Farmland has been outperforming every other part of the property market for two decades – but can that continue in a post-Brexit world? Penny Churchill spoke to an expert to get his view on what might happen in 2018.

For the past 15–20 years, farmland prices have out-performed almost all the rest of the market, however, the uncertainty surrounding the Brexit process, notably the future of agricultural subsidies and exports, has caused land prices to fall. Hopefully, this situation will be temporary, as in the future we may rely on more food being homegrown rather than imported.

With inconsistency the underlying trend throughout 2017, predicting future trends in the market for farmland and farming estates is no easy matter, says Benjamin Taylor of Cambridge-based consultancy Bidwells, which manages more than £5.2 billion in UK property assets, including thousands of square miles of the English and Scottish countryside and coastline.

Mr Taylor identifies a number of recurring themes that have characterised the farmland market in the past 12 months. First, a sharp fall in the amount of good quality, bare-arable and root-cropping land coming to the open market.

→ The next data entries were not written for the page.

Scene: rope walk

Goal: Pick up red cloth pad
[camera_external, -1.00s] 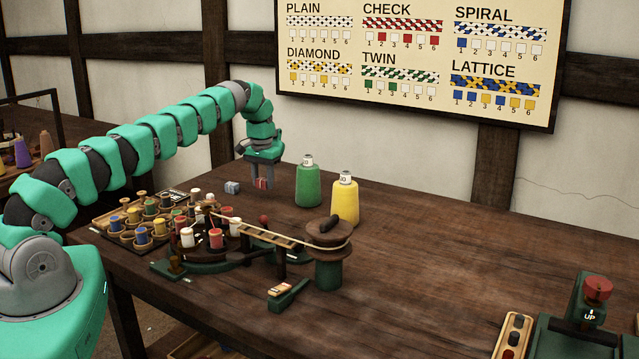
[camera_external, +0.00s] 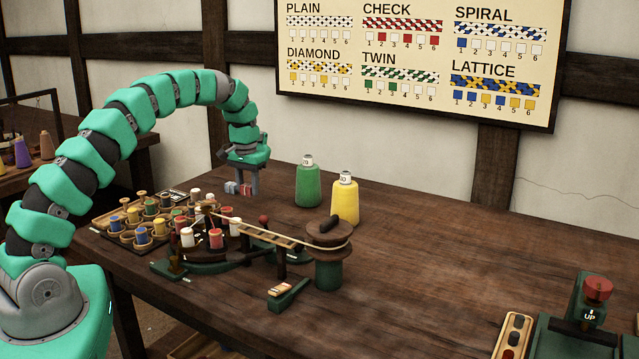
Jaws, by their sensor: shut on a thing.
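The red cloth pad (camera_external: 246,190) is a small red block at the far side of the workbench. My gripper (camera_external: 247,185) points down over it, with the pad between its two fingers. The gripper is shut on the red pad. The fingers hide part of the pad, and I cannot tell whether it is clear of the bench top.
A small grey-blue pad (camera_external: 231,187) lies close to the left of my gripper. A tray of bobbins (camera_external: 128,240) and a braiding device (camera_external: 328,265) stand nearer. The right bench top is mostly clear.

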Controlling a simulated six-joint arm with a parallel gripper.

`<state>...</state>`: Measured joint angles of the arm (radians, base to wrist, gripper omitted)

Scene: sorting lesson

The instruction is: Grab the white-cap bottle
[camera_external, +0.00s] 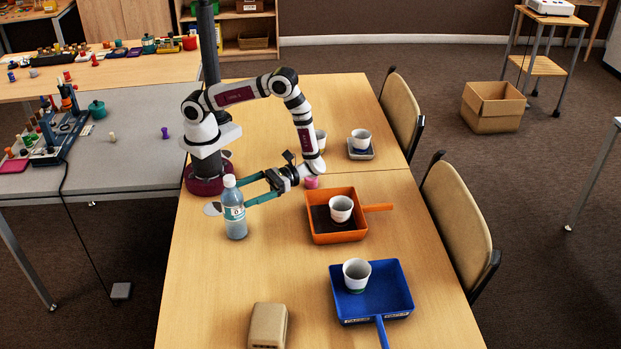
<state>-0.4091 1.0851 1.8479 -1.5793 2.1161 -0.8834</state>
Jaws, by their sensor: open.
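The white-cap bottle (235,212) stands upright on the wooden table, left of the orange dustpan. It is clear, with a teal and white label and a white cap. My gripper (245,192) is low over the table, pointing left at the bottle. Its green-teal fingers are spread, one reaching behind the bottle and the other beside its right side. The bottle appears to be between or very near the fingertips; I cannot tell whether they touch it.
An orange dustpan (312,222) and a blue dustpan (400,290) each hold a white cup. A tan block (267,326) lies at the front. Another cup (361,139) stands on a small dark-edged tray behind. Chairs line the right edge.

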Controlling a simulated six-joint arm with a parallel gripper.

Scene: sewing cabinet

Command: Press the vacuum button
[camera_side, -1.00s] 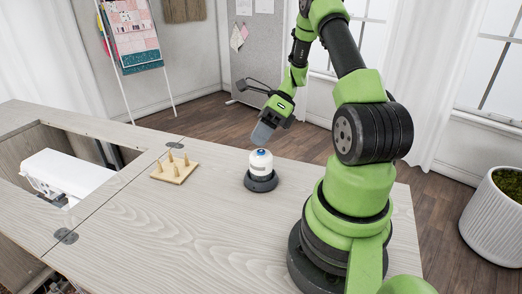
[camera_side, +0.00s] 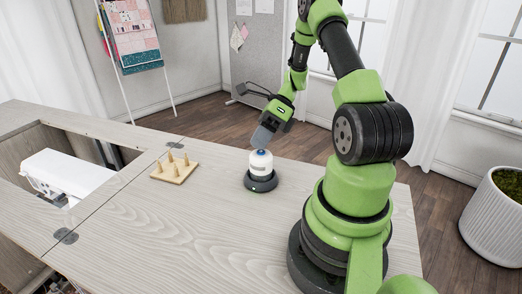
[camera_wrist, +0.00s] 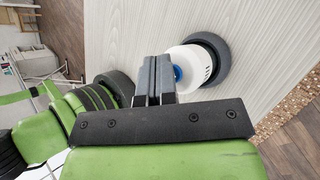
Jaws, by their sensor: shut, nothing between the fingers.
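The vacuum (camera_side: 260,171) is a small white cylinder on a dark round base, standing upright on the wooden cabinet top. Its blue button (camera_side: 261,151) is on top. My gripper (camera_side: 262,137) is shut and empty, pointing down with its tips right over the button. In the side view the tips look very close to the button or touching it; I cannot tell which. In the wrist view the shut fingers (camera_wrist: 154,80) partly cover the blue button (camera_wrist: 177,73), and the white body (camera_wrist: 193,64) shows beyond them.
A wooden spool stand (camera_side: 173,168) with several pegs is to the left of the vacuum. A white sewing machine (camera_side: 66,176) sits in the cabinet recess at the far left. The cabinet top (camera_side: 185,225) in front is clear.

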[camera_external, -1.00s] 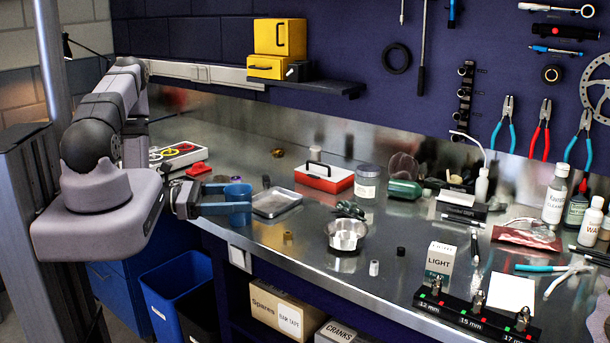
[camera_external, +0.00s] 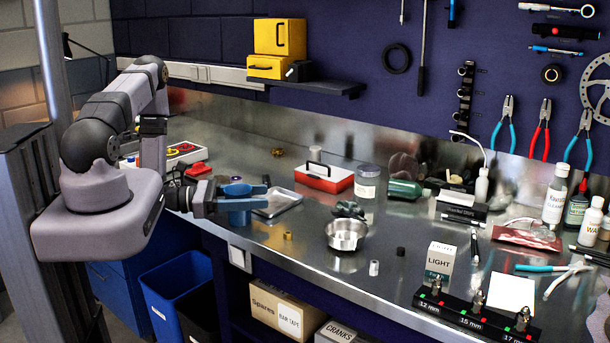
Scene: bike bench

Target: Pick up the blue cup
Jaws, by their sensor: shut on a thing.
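The blue cup (camera_external: 239,216) is at the left front part of the metal workbench, left of a small metal tray (camera_external: 277,202). My gripper (camera_external: 248,197) has blue fingers and is shut on the cup. The fingers and the cup are of similar blue, and the fingers hide much of the cup's upper part. I cannot tell whether the cup's base touches the bench.
A metal bowl (camera_external: 346,234) and a small brass part (camera_external: 288,236) are to the right. The bench's front edge runs close below the cup. A blue bin (camera_external: 172,290) stands on the floor below.

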‘Properties to either sell well and quickly, or take 10 months or more to find a buyer’

Second, a preference among investors for large-scale holdings of 1,000 acres or more in a southern or eastern location and development potential – elements that are ‘probably now the top three determinants of price, with land quality seemingly coming an increasingly distant fourth’.

Finally, an increased insistence on confidentiality, which has resulted in many more off-market deals (both in terms of outright sales, as well as land swaps) than has been the case for several years.

Although few large commercial farms were publicly advertised in 2017, the general trend has been for such properties to either sell well and quickly – as in the case of the 1,200-acre Clopton Green estate, with its farmhouse, cottages and farm buildings, at Rattlesden, near Bury St Edmunds, Suffolk, which sold in August through Savills – or take 10 months or more to find a buyer.

With 2017 ending in an atmosphere of growing uncertainty, as the UK’s shift away from direct-subsidy support payments – post-Brexit – becomes a foreseeable reality and interest rates nudge upwards, the likelihood is that marginal land in less-sought-after areas will still struggle to sell.

On the other hand, Mr Taylor is confident that some places will continue to thrive, insisting that large, good-quality farms offered for sale in 2018 will continue to attract strong interest from serious investors.